--- Given problem ---
Exactly as they appear, output all of the entries.

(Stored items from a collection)
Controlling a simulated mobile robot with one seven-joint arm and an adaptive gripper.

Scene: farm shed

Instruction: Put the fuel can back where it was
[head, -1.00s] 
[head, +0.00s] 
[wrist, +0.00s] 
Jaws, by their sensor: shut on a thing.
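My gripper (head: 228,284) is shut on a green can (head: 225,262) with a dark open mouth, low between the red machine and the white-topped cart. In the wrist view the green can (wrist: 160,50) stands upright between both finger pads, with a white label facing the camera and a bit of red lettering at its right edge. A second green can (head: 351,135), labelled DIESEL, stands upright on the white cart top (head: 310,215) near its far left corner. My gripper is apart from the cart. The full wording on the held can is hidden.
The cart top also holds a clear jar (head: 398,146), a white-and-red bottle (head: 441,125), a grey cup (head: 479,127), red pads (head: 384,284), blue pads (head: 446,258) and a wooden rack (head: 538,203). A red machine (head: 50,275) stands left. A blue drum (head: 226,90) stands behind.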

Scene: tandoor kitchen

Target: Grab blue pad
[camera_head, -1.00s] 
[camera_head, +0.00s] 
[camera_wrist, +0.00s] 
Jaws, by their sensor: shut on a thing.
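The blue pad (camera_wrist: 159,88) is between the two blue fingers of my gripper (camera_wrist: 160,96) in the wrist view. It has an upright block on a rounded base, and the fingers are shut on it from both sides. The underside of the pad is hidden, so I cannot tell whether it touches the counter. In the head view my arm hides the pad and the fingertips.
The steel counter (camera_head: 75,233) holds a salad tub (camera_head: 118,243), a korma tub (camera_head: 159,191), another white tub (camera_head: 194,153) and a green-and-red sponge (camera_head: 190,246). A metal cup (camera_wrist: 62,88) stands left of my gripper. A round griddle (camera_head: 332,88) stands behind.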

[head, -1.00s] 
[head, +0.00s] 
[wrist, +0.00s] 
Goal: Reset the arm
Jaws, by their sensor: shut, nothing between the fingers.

--- Final result ---
Controlling a simulated mobile robot with one seven-joint arm and an adaptive gripper.

Scene: farm shed

Instruction: Put the fuel can back where it was
[head, -1.00s] 
[head, +0.00s] 
[wrist, +0.00s] 
Jaws, by their sensor: shut on a thing.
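My gripper (head: 228,284) is shut on a green can (head: 225,262) with a dark open mouth, low between the red machine and the white-topped cart. In the wrist view the green can (wrist: 160,50) stands upright between both finger pads, with a white label facing the camera and a bit of red lettering at its right edge. A second green can (head: 351,135), labelled DIESEL, stands upright on the white cart top (head: 310,215) near its far left corner. My gripper is apart from the cart. The full wording on the held can is hidden.
The cart top also holds a clear jar (head: 398,146), a white-and-red bottle (head: 441,125), a grey cup (head: 479,127), red pads (head: 384,284), blue pads (head: 446,258) and a wooden rack (head: 538,203). A red machine (head: 50,275) stands left. A blue drum (head: 226,90) stands behind.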

Scene: tandoor kitchen

Target: Grab blue pad
[camera_head, -1.00s] 
[camera_head, +0.00s] 
[camera_wrist, +0.00s] 
Jaws, by their sensor: shut on a thing.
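The blue pad (camera_wrist: 159,88) is between the two blue fingers of my gripper (camera_wrist: 160,96) in the wrist view. It has an upright block on a rounded base, and the fingers are shut on it from both sides. The underside of the pad is hidden, so I cannot tell whether it touches the counter. In the head view my arm hides the pad and the fingertips.
The steel counter (camera_head: 75,233) holds a salad tub (camera_head: 118,243), a korma tub (camera_head: 159,191), another white tub (camera_head: 194,153) and a green-and-red sponge (camera_head: 190,246). A metal cup (camera_wrist: 62,88) stands left of my gripper. A round griddle (camera_head: 332,88) stands behind.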

[head, -1.00s] 
[head, +0.00s] 
[wrist, +0.00s] 
Goal: Reset the arm
Jaws, by their sensor: shut, nothing between the fingers.

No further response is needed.